A decomposição no cenário parece indicar uma íntima conexão entre a derrocada de Deus, a arbitrariedade do poder constituído que pode deslizar de um Napoleão para um Louis-Philippe ou qualquer outro, e a queda da crença na legitimidade da escritura que faz o texto da lei. Aqui é interessante pensar que se, por um lado, no seu esforço de adequação,a constituição da lei mesmo nas suas melhores intenções pretende representar os termos do real impossível de se atingir, visando aí uma medida para a partilha do Direito em sua aspiração de Justiça, por outro, dado a impossibilidade do estabelecimento humano dessa meta - tocar os termos do real - deixa ver, na sua pretensão, a obscenidade de seu gesto. Ou seja, o Direito ou a lei, constituída para interditar o gozo, ou melhor dizendo, para promover uma partilha do gozo: a cada um seu bocadinho para que um não avance no bocado do outro, como Lacan menciona em seu seminário Mais ainda, seria entretanto antes ato de transgressão, dado que apontaria a recusa da impossibilidade do homem de haver-se com o real. Ou de haver-se com a justa medida que lhe proporcionaria uma relação natural, da qual a relação sexual, enquanto apoiada na lei do instinto, se este vigorasse, seria o paradigma.
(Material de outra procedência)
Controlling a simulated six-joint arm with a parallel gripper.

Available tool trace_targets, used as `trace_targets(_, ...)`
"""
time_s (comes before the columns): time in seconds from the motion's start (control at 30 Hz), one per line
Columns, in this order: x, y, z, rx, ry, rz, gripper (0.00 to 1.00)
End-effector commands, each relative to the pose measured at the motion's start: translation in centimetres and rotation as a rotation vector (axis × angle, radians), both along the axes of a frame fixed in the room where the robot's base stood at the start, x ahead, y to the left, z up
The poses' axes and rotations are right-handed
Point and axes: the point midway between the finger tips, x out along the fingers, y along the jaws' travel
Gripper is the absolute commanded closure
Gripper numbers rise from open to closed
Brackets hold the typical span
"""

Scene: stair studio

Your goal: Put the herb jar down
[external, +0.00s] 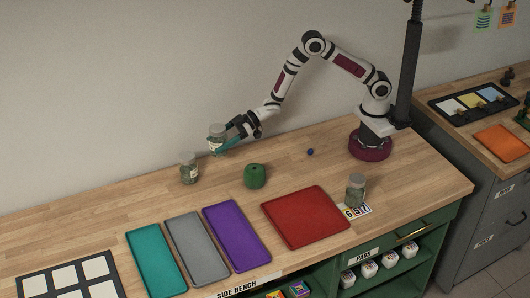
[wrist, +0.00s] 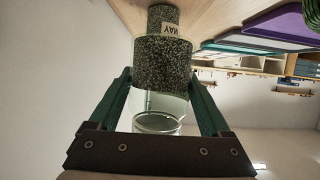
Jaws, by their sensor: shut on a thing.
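My gripper (external: 222,143) is shut on a glass herb jar (external: 217,134) with dark green contents. The jar is held near the back left of the bench, seemingly raised off the wood. In the wrist view the held jar (wrist: 162,65) sits between the green fingers of my gripper (wrist: 162,100), its clear glass part towards the camera. A second, similar jar (external: 188,169) stands on the bench just left of and in front of the held one. A labelled jar part (wrist: 163,18) shows beyond the held jar in the wrist view; I cannot tell which jar it belongs to.
A green round object (external: 255,176) stands right of the jars. Teal (external: 156,262), grey (external: 196,248), purple (external: 236,234) and red (external: 305,217) trays lie in front. Another jar (external: 356,190) stands on a printed card at right. Bare wood surrounds the second jar.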

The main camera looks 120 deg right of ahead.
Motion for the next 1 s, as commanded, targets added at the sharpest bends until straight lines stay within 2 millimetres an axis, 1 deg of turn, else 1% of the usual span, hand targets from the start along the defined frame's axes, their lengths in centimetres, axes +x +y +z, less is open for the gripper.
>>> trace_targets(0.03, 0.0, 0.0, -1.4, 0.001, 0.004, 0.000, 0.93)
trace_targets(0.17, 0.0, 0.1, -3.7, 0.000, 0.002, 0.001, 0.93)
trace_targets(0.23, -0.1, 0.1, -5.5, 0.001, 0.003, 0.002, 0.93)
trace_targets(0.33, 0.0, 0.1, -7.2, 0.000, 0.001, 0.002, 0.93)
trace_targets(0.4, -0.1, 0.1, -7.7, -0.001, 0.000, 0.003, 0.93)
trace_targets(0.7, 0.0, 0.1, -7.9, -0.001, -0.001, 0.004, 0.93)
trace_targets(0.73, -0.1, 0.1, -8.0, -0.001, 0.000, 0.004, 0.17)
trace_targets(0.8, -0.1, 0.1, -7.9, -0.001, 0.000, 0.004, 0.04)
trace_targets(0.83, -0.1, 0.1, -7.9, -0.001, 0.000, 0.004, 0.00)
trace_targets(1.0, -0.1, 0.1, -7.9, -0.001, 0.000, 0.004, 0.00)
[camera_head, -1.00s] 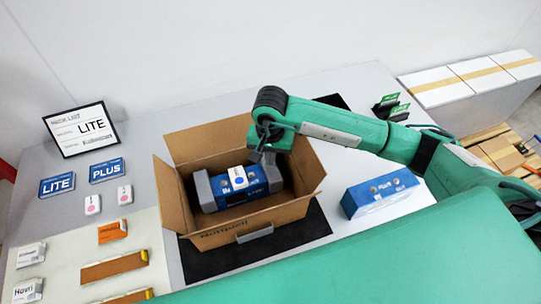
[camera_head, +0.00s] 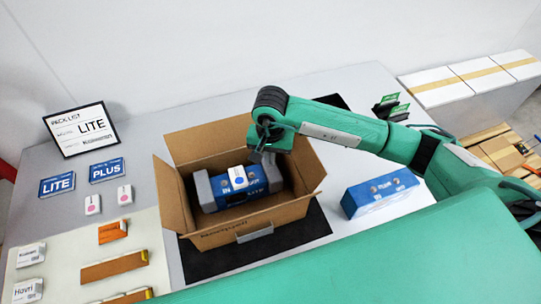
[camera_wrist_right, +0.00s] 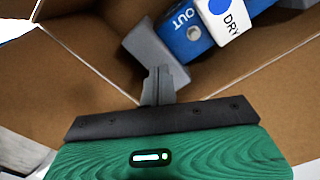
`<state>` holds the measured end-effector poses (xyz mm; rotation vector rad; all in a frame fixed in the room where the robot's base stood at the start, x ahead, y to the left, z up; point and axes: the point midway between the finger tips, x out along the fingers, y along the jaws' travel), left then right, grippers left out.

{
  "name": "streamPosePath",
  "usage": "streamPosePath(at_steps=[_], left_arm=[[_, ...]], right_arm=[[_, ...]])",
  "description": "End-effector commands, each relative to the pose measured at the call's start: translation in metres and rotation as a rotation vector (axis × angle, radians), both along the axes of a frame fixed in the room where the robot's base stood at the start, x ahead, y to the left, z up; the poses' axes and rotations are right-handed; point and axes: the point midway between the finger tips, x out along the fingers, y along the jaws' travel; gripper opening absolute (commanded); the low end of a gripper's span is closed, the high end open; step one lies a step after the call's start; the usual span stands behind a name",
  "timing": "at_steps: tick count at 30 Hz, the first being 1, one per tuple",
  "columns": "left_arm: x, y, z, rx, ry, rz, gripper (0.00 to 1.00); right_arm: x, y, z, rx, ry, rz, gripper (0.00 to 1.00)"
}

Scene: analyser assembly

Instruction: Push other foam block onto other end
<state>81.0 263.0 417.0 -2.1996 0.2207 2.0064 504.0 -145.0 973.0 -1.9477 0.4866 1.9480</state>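A blue analyser (camera_head: 233,194) lies in an open cardboard box (camera_head: 220,236), with a white label piece (camera_head: 238,178) on top. One grey foam block (camera_head: 204,192) sits at its left end. The other grey foam block (camera_head: 272,174) is at its right end. My right gripper (camera_head: 262,153) reaches down into the box over that right block. In the right wrist view, its fingers (camera_wrist_right: 165,83) look shut together and meet or nearly meet the grey block (camera_wrist_right: 152,48), which is beside the analyser's blue end (camera_wrist_right: 187,38). Contact is hard to tell. My left gripper is out of view.
A second blue unit (camera_head: 380,193) stands on the table right of the box. The box flaps are open around the gripper. Blue LITE (camera_head: 57,184) and PLUS (camera_head: 106,170) cards, small white items and orange-brown pieces (camera_head: 114,267) lie at left. A pack list sign (camera_head: 80,130) stands behind.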

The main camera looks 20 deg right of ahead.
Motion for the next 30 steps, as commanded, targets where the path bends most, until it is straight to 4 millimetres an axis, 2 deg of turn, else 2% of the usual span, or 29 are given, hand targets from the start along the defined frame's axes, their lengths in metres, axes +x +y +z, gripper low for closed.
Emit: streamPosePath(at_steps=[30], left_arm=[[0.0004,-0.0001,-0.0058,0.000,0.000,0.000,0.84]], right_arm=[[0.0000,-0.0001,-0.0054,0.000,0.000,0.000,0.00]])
O desvelamento cruel da faceta obscena da constituição das leis é indicado no texto de Claudel no diálogo entre o Barão de Turelure, que continua a mesma figura abjeta, e Lumir, a noiva de seu filho Louis, a criança rejeitada que agora já conta trinta anos. Esta moça, no auge do amor por Louis, deu-lhe o dinheiro da luta dos poloneses que estava em sua confiança, mas que não lhe pertencia. Tal circunstância endossa a fórmula lacaniana, apresentada no texto dos Escritos, A Direção da Cura e os Princípios de seu Poder e extraída da parábola bíblica que diz que amar é dar o que não se tem. Depois disso, oprimida por essa traição a seu povo, dado que ela é polonesa, vem cobrar do pai o dinheiro emprestado ao filho. Como seria de se esperar, Turelure não quer pagar e no auge da discussão, ela pergunta se ele não respeita as leis, ao que ele responde: "A cada um o seu papel, o meu é de fazê-las, escancarando a dimensão da arbitrariedade, no seio deste ato.

Essa peça de Claudel trará à cena o que decorre da vigência absoluta da arbitrariedade. O dinheiro como um valor decisivo e a questão da dívida, da usurpação, da trapaça irão dominar a trama. Da relação com a terra sobrou o seu valor em moeda. A expatriação e o desterro são evocados pela figura de Lumir que como polonesa se insurge contra a ocupação russa na Polônia, e também através de Sichel, a amante de Turelure, que enquanto judia traz à baila a questão da substituição da posse da terra prometida, pela posse do dinheiro a qualquer custo, declarando-se descrente de Deus, e não esperando nenhum Messias. Louis, numa discussão com Lumir, contextualiza isso indicando que não há outra pátria senão cada um.

Lumir e Sichel tramarão a morte de Turelure, e farão de seu filho Louis o instrumento de sua execução. Louis hesita o quanto pode. Mesmo no confronto com o pai, ele ainda tenta arrancar desse velhaco alguma paternidade, algum sentimento de pai. Tenta aprender com ele alguma coisa, extrair dele algum saber, razão pela qual lhe pergunta sobre o objetivo da sua existência, ao que este lhe responde não na medida do desejo, mas, digamos, na medida da necessidade, revelando sua condição quase inumana ao dizer que o objetivo de um nadador é não afundar, não há tempo para pensar em outra coisa. Mas, ante a iminência de sua própria morte, Turelure tenta apelar aos sentimentos religiosos do filho, interpelando-o quanto à sua crença em Deus, obtendo de Louis o não como resposta, e o acionamento simultâneo de duas pistolas, que, embora falhem no tiro, acertam no alvo. Turelure morre literalmente de medo, pondo às claras a fragilidade desse pai.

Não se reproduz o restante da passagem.